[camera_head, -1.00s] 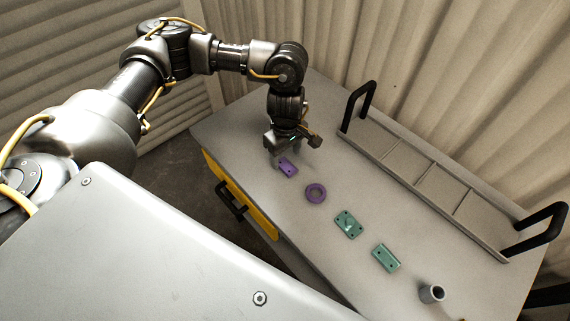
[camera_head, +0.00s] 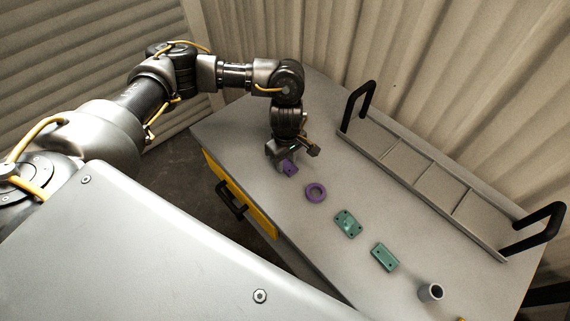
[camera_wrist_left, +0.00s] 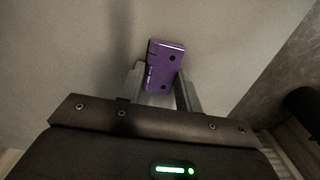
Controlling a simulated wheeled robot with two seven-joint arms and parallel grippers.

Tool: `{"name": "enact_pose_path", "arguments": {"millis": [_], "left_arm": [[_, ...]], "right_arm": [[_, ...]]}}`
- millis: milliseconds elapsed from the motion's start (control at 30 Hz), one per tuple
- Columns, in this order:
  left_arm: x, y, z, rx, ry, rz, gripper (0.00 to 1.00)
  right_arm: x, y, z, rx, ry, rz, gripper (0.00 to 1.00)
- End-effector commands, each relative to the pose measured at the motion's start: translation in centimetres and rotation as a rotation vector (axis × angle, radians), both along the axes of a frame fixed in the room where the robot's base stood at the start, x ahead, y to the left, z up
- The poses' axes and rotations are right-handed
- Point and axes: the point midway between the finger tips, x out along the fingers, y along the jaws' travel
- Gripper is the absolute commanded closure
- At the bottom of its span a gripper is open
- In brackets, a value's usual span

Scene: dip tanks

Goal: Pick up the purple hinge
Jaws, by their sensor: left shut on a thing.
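The purple hinge (camera_head: 291,168) is a small flat plate with dark holes, at the far left end of the row of parts on the grey table. My left gripper (camera_head: 288,160) points down at it and is shut on it. In the left wrist view the purple hinge (camera_wrist_left: 164,66) sticks out between the two fingers of my left gripper (camera_wrist_left: 162,88). Part of the hinge is hidden by the fingers in the head view. I cannot tell whether it touches the table. My right gripper is not in view.
On the table (camera_head: 240,125) lie a purple ring (camera_head: 307,192), a green plate (camera_head: 348,224), a green block (camera_head: 384,257) and a grey cup (camera_head: 430,292). A divided tray (camera_head: 400,160) with black handles stands along the back. A yellow drawer (camera_head: 259,222) is below the front edge.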

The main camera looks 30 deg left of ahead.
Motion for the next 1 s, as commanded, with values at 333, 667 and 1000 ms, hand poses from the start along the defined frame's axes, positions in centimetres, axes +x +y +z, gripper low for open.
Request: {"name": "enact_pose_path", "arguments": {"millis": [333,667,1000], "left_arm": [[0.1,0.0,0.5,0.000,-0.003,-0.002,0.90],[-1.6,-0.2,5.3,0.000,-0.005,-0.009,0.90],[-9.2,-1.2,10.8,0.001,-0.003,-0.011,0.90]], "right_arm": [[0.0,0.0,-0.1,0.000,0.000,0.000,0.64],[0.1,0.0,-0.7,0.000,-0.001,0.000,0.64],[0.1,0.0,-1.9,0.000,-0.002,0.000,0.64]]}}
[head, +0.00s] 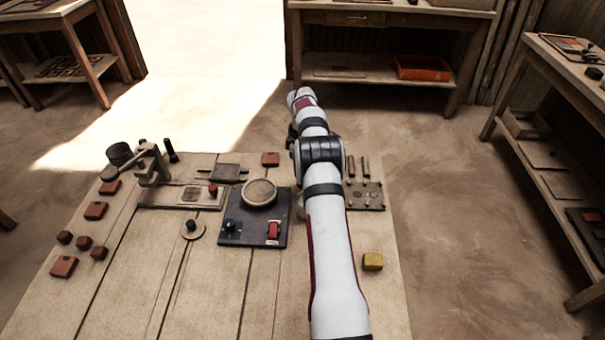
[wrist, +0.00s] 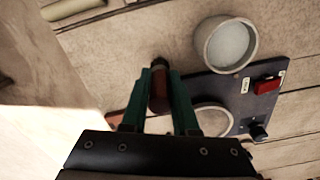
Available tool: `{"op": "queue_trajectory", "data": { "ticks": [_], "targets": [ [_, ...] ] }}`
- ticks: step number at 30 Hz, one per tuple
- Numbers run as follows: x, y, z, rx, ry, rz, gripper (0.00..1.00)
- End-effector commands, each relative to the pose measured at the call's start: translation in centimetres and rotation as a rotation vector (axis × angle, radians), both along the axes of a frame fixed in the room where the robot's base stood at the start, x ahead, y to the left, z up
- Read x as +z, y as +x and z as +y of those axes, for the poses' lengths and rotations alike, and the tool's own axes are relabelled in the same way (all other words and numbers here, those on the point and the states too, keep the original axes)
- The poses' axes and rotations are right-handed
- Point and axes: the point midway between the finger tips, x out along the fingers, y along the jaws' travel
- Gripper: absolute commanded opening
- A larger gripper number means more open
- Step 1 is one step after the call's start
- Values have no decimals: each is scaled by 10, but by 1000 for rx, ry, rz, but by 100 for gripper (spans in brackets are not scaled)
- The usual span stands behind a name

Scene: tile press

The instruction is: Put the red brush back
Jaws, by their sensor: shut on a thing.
■ ■ ■ ■ ■
▶ [INSTRUCTIONS FOR THE TASK]:
Copy every entry exactly as written. Pictures are excluded.

▶ [SOLUTION FOR THIS TASK]:
[camera_head, -1.00s] 
[camera_head, +0.00s] 
[camera_wrist_left, +0.00s] 
Controlling a simulated wheeled robot with two seven-joint arms and parallel grippers.

Tool: `{"name": "enact_pose_path", "arguments": {"millis": [_], "left_arm": [[_, ...]], "right_arm": [[_, ...]]}}`
- millis: milliseconds elapsed from the motion's start (control at 30 Hz), one per tuple
- Columns, in this order:
  left_arm: x, y, z, rx, ry, rz, gripper (0.00 to 1.00)
  right_arm: x, y, z, rx, ry, rz, gripper (0.00 to 1.00)
- End-effector commands, each relative to the pose measured at the motion's start: translation in centimetres and rotation as a rotation vector (axis × angle, radians), both along the axes of a frame fixed in the room where the robot's base stood at the start, x ahead, y to the left, z up
- The poses' axes and rotations are right-handed
- Point and axes: the point midway between the finger tips, x out along the fingers, y along the jaws' travel
- Gripper is the absolute commanded closure
- At the bottom of its span a gripper is open
- In brackets, a value's usual span

Scene: dip tanks

Goal: Pick up the purple hinge
Jaws, by their sensor: left shut on a thing.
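The purple hinge (camera_head: 291,168) is a small flat plate with dark holes, at the far left end of the row of parts on the grey table. My left gripper (camera_head: 288,160) points down at it and is shut on it. In the left wrist view the purple hinge (camera_wrist_left: 164,66) sticks out between the two fingers of my left gripper (camera_wrist_left: 162,88). Part of the hinge is hidden by the fingers in the head view. I cannot tell whether it touches the table. My right gripper is not in view.
On the table (camera_head: 240,125) lie a purple ring (camera_head: 307,192), a green plate (camera_head: 348,224), a green block (camera_head: 384,257) and a grey cup (camera_head: 430,292). A divided tray (camera_head: 400,160) with black handles stands along the back. A yellow drawer (camera_head: 259,222) is below the front edge.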

The main camera looks 30 deg left of ahead.
Motion for the next 1 s, as commanded, with values at 333, 667 and 1000 ms, hand poses from the start along the defined frame's axes, positions in centimetres, axes +x +y +z, gripper low for open.
Request: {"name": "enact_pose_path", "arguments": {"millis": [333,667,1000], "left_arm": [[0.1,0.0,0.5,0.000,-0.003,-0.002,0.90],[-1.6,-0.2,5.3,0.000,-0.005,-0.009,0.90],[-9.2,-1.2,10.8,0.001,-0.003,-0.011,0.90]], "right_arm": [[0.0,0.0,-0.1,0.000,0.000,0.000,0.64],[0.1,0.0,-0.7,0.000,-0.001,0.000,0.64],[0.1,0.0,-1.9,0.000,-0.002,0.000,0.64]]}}
[head, +0.00s] 
[wrist, +0.00s] 
Available tool: `{"op": "queue_trajectory", "data": { "ticks": [_], "targets": [ [_, ...] ] }}`
- ticks: step number at 30 Hz, one per tuple
- Numbers run as follows: x, y, z, rx, ry, rz, gripper (0.00..1.00)
- End-effector commands, each relative to the pose measured at the call's start: translation in centimetres and rotation as a rotation vector (axis × angle, radians), both along the axes of a frame fixed in the room where the robot's base stood at the start, x ahead, y to the left, z up
- Read x as +z, y as +x and z as +y of those axes, for the poses' lengths and rotations alike, and the tool's own axes are relabelled in the same way (all other words and numbers here, those on the point and the states too, keep the original axes)
- The poses' axes and rotations are right-handed
- Point and axes: the point midway between the finger tips, x out along the fingers, y along the jaws' travel
- Gripper: absolute commanded opening
- A larger gripper number means more open
- Step 1 is one step after the call's start
- Values have no decimals: each is scaled by 10, but by 1000 for rx, ry, rz, but by 100 for gripper (spans in brackets are not scaled)
- The usual span stands behind a name

Scene: tile press

The instruction is: Put the red brush back
Jaws, by their sensor: shut on a thing.

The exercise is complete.